- _Set task_: The lines below are to be quoted exactly, from the first through the one that contains "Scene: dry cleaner".

- _Input records_:
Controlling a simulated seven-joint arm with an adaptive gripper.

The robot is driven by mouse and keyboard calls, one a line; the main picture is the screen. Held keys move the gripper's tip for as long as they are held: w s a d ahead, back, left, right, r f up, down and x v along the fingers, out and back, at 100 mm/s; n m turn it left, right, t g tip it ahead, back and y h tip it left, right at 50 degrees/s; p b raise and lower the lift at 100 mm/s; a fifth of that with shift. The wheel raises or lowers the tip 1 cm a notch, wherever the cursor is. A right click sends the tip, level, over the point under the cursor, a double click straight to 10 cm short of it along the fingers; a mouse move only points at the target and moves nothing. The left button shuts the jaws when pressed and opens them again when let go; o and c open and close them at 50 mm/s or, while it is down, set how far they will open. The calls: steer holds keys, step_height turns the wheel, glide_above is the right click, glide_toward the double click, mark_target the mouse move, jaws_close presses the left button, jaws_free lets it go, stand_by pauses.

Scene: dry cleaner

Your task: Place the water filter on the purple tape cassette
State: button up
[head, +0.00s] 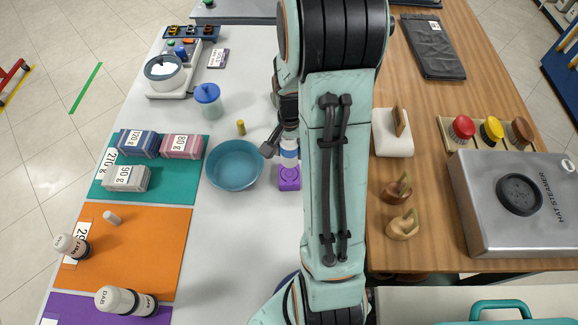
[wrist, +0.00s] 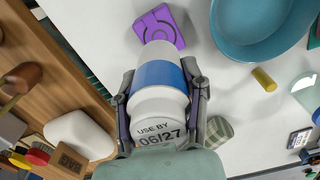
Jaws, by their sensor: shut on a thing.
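The water filter is a white cylinder with a blue band and a "USE BY 06/27" label. It is large in the wrist view (wrist: 160,103) and partly visible in the head view (head: 289,153), beside my arm. My gripper (wrist: 162,90) is shut on its sides. The purple tape cassette (head: 289,178) lies flat on the light table, just in front of the filter in the head view. In the wrist view the cassette (wrist: 167,30) shows beyond the filter's narrower white end. I cannot tell whether the two touch.
A teal bowl (head: 234,166) stands close left of the cassette. A small yellow cylinder (head: 240,128) and a blue-lidded jar (head: 208,101) stand behind it. A white block (head: 391,140) sits on the wooden counter to the right. The light table in front of the cassette is clear.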

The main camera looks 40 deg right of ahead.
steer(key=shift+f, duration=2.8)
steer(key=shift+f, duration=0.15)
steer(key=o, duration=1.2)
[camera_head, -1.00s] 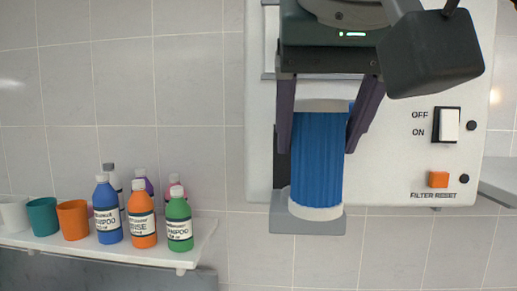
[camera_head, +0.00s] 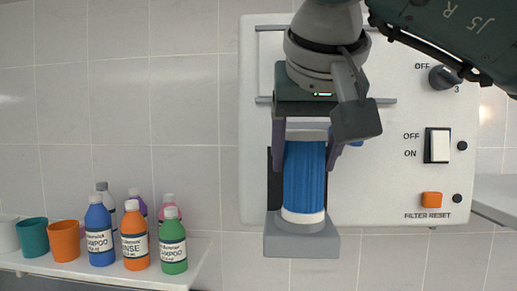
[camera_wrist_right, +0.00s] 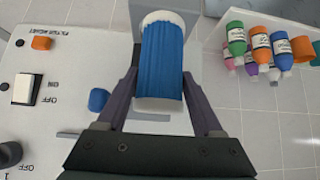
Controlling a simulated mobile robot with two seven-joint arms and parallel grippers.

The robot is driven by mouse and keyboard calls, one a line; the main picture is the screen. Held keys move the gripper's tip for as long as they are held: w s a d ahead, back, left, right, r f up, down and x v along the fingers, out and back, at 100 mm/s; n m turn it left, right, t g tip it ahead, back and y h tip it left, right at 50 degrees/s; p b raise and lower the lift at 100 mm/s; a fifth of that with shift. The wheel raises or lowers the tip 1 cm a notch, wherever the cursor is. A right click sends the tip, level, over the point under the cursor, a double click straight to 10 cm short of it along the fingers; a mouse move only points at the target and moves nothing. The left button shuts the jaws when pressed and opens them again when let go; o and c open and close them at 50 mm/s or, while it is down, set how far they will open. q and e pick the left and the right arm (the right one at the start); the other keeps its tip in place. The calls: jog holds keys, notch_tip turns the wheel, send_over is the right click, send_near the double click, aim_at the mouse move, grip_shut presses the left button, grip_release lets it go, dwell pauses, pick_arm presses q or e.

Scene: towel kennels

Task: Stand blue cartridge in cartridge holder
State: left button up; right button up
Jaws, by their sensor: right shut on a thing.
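The blue cartridge (camera_head: 304,188), pleated with white end caps, is upright in the head view. My right gripper (camera_head: 304,165) is shut on its upper part, with one dark finger on each side. The cartridge's lower cap is at the grey cartridge holder (camera_head: 302,246) low on the white wall unit. The cap appears to meet the holder, but I cannot tell how deeply it sits. The right wrist view also shows the cartridge (camera_wrist_right: 161,60) between the fingers, its far end over the grey holder. My left gripper is not in view.
The white wall unit (camera_head: 385,195) carries a rocker switch (camera_head: 437,145), an orange filter reset button (camera_head: 431,199) and a black knob (camera_head: 445,78). A shelf (camera_head: 190,270) at left holds cups and several bottles. A blue part (camera_wrist_right: 98,100) sits beside one finger.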

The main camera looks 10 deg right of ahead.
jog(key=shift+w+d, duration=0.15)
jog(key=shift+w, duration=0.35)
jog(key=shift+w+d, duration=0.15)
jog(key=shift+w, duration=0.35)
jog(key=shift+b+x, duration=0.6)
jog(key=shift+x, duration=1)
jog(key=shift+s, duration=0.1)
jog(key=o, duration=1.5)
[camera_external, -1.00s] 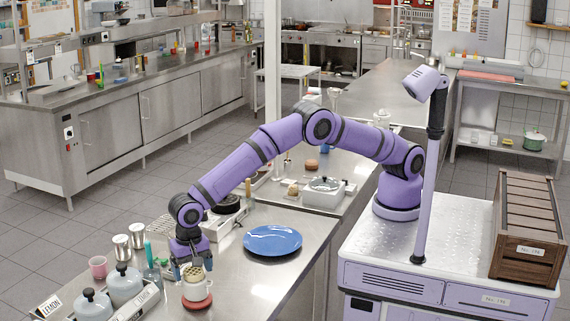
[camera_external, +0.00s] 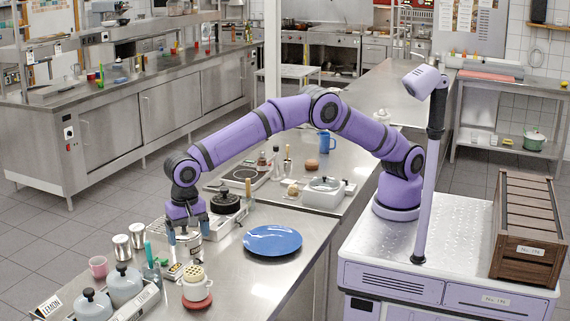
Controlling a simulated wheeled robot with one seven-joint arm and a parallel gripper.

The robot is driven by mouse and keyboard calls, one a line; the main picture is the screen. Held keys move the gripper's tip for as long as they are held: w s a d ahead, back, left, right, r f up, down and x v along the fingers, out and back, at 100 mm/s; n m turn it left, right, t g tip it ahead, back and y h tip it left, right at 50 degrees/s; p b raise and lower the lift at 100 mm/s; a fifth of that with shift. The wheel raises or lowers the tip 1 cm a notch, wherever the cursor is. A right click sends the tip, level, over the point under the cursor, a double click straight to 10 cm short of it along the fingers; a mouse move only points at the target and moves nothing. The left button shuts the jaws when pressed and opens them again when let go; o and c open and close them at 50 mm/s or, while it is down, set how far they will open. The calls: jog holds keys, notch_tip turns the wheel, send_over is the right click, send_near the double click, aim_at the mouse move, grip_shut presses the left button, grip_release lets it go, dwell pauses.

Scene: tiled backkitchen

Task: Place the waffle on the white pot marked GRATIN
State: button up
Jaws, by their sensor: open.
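A beige, dotted piece that looks like the waffle (camera_external: 194,273) sits on top of a small white pot (camera_external: 193,291) near the front of the steel counter. Any lettering on the pot is too small to read. A red round thing (camera_external: 201,304) is at the pot's foot. My gripper (camera_external: 188,233) points down, open, behind and above the waffle and apart from it. A silvery canister (camera_external: 188,248) shows below and between the fingers; I cannot tell how close they are to it.
A blue plate (camera_external: 272,240) lies right of my gripper. A black pan (camera_external: 224,203) and a white lidded dish (camera_external: 322,195) stand farther back. Metal tins (camera_external: 121,248), a pink cup (camera_external: 98,267) and grey canisters (camera_external: 125,284) crowd the left. Bare counter lies in front of the plate.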

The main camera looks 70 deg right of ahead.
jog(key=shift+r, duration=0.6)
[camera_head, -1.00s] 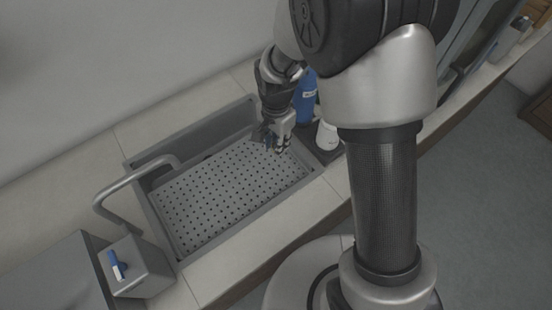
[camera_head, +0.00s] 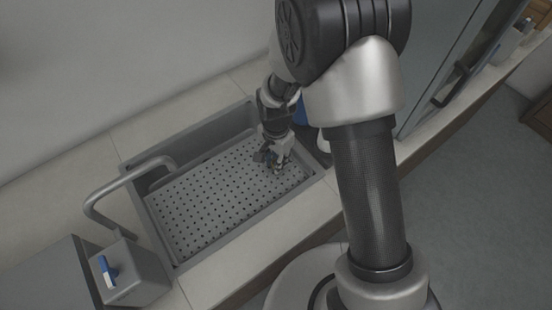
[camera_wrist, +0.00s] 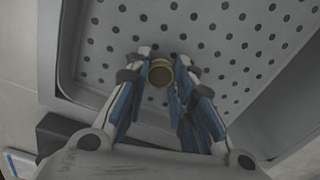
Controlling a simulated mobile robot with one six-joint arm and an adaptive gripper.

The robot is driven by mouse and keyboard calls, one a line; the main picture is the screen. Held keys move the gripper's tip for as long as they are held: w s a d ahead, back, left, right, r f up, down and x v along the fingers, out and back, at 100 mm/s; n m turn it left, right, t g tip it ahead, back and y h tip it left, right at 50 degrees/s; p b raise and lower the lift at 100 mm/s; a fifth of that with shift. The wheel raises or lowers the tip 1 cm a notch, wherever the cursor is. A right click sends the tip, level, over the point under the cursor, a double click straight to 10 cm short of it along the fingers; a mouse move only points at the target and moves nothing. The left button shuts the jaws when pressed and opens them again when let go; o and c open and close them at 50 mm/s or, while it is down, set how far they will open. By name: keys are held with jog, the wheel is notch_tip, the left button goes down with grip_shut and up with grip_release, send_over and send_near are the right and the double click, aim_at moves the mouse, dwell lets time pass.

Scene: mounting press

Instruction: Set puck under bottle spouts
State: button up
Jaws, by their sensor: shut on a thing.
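The puck (camera_wrist: 160,73) is a small round piece with a brass-coloured rim and a darker face. It sits between the fingertips of my gripper (camera_wrist: 161,80) in the wrist view. The gripper is shut on it, over the perforated sink tray. In the head view my gripper (camera_head: 274,163) is over the right end of the tray, and the puck is too small to make out there. A blue bottle (camera_head: 300,112) stands beyond the sink's right end, mostly hidden behind my arm. A white bottle (camera_head: 323,143) beside it is also partly hidden. Their spouts cannot be seen.
The grey sink with its perforated tray (camera_head: 205,196) fills the counter's middle; most of the tray is bare. A curved faucet (camera_head: 125,180) arches over its left end. A grey box with a blue-and-white lever (camera_head: 107,270) stands at lower left.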

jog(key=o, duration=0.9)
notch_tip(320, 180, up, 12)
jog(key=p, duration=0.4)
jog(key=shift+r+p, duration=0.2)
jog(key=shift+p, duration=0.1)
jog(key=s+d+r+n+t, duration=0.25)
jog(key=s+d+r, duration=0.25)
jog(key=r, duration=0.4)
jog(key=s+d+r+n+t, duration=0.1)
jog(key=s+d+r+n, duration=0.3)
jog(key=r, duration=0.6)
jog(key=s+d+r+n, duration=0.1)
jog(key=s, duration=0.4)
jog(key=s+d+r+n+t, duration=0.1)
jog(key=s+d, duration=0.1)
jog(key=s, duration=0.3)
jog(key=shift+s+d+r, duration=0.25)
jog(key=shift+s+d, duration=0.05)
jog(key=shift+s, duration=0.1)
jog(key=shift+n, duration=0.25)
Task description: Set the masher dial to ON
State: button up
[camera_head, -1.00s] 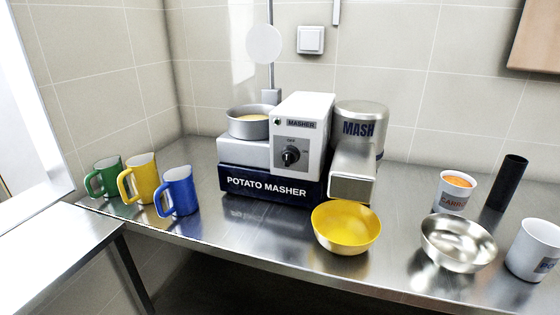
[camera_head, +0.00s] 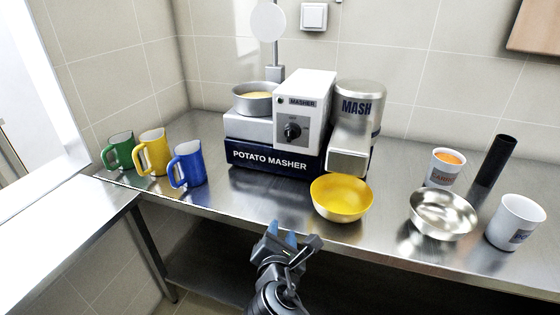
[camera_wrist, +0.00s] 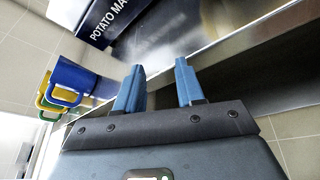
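The potato masher (camera_head: 268,158) stands on the steel counter against the wall, with a dark blue front and a white control box (camera_head: 305,88). Its black round dial (camera_head: 292,131) sits on a grey plate on the box's front; its pointer setting is too small to read. The masher also shows partly in the wrist view (camera_wrist: 108,22), without the dial. My gripper (camera_head: 283,236) is in front of the counter's edge, below and apart from the dial. Its two blue fingers (camera_wrist: 160,82) are spread with nothing between them.
A yellow bowl (camera_head: 341,199) stands under the masher's spout. Green (camera_head: 119,151), yellow (camera_head: 153,153) and blue (camera_head: 188,164) mugs stand at left. A steel bowl (camera_head: 443,214), a carrot cup (camera_head: 444,168), a black cylinder (camera_head: 494,160) and a white cup (camera_head: 515,222) stand at right.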

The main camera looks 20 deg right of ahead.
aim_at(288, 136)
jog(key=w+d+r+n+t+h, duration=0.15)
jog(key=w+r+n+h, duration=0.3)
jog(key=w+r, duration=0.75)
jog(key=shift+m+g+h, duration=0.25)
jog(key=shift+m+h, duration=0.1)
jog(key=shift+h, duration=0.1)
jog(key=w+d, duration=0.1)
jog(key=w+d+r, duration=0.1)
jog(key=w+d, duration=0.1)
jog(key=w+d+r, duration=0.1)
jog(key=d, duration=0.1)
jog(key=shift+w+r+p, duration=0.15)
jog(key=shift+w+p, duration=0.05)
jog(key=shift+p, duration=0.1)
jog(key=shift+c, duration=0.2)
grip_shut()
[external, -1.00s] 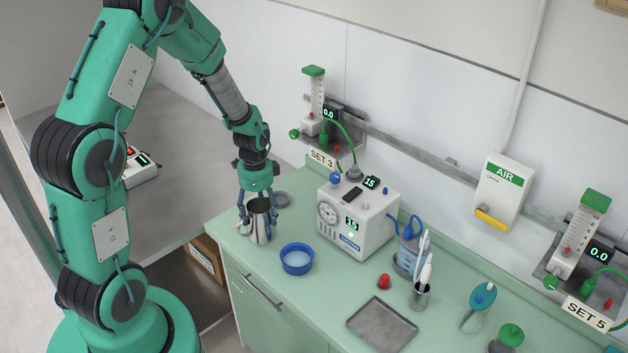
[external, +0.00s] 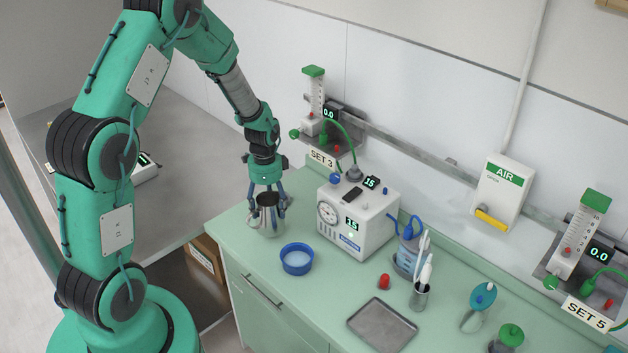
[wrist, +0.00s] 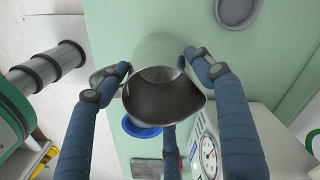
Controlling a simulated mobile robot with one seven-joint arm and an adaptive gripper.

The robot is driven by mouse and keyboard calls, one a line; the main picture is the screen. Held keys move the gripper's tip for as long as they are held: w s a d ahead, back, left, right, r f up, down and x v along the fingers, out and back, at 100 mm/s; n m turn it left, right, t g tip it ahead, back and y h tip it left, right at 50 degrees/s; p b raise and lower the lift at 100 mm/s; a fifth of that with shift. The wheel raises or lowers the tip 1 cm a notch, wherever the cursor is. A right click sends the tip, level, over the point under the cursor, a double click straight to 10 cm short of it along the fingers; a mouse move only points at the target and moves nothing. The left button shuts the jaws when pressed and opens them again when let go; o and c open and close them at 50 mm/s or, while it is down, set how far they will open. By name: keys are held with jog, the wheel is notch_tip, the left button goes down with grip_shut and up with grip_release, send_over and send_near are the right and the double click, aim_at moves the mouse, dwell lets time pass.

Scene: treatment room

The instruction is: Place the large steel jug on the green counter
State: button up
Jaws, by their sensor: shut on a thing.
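The large steel jug (external: 267,222) is a shiny metal vessel with a dark open mouth, at the left end of the green counter (external: 330,285). My gripper (external: 268,206) comes down from above with its blue fingers around the jug's upper part. In the wrist view the jug (wrist: 168,103) is between my fingers (wrist: 158,68), its spout toward the lower right. The jug looks nearly upright. Its base is at or close to the counter top; I cannot tell whether it touches.
A blue bowl (external: 297,259) stands just in front of the jug, and a white device with a gauge (external: 358,222) stands to its right. A grey round dish (wrist: 238,10) lies close by. A metal tray (external: 382,325) and a cup with brushes (external: 419,297) are farther right.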

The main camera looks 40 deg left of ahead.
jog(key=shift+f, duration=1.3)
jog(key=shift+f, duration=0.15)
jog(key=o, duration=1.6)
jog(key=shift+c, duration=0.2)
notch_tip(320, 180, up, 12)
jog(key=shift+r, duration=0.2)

- _Expected answer_:
Controlling a simulated seven-joint arm with an adaptive gripper.

The robot is driven by mouse and keyboard calls, one a line; the main picture is the screen. Held keys move the gripper's tip for as long as they are held: w s a d ahead, back, left, right, r f up, down and x v along the fingers, out and back, at 100 mm/s; n m turn it left, right, t g tip it ahead, back and y h tip it left, right at 50 degrees/s; p b raise and lower the lift at 100 mm/s; a fifth of that with shift. The wheel raises or lowers the tip 1 cm a notch, wherever the cursor is. A right click sends the tip, level, over the point under the cursor, a double click straight to 10 cm short of it along the fingers; a mouse move only points at the target and moves nothing. The left button shuts the jaws when pressed and opens them again when let go; o and c open and close them at 50 mm/s or, while it is down, set how far they will open. The calls: steer holds keys, step_height turns the wheel, glide_above is the right click, glide_toward the double click, mark_target the mouse move, jaws_close presses the left button, jaws_free lets it go, stand_by pauses.

Scene: dry cleaner

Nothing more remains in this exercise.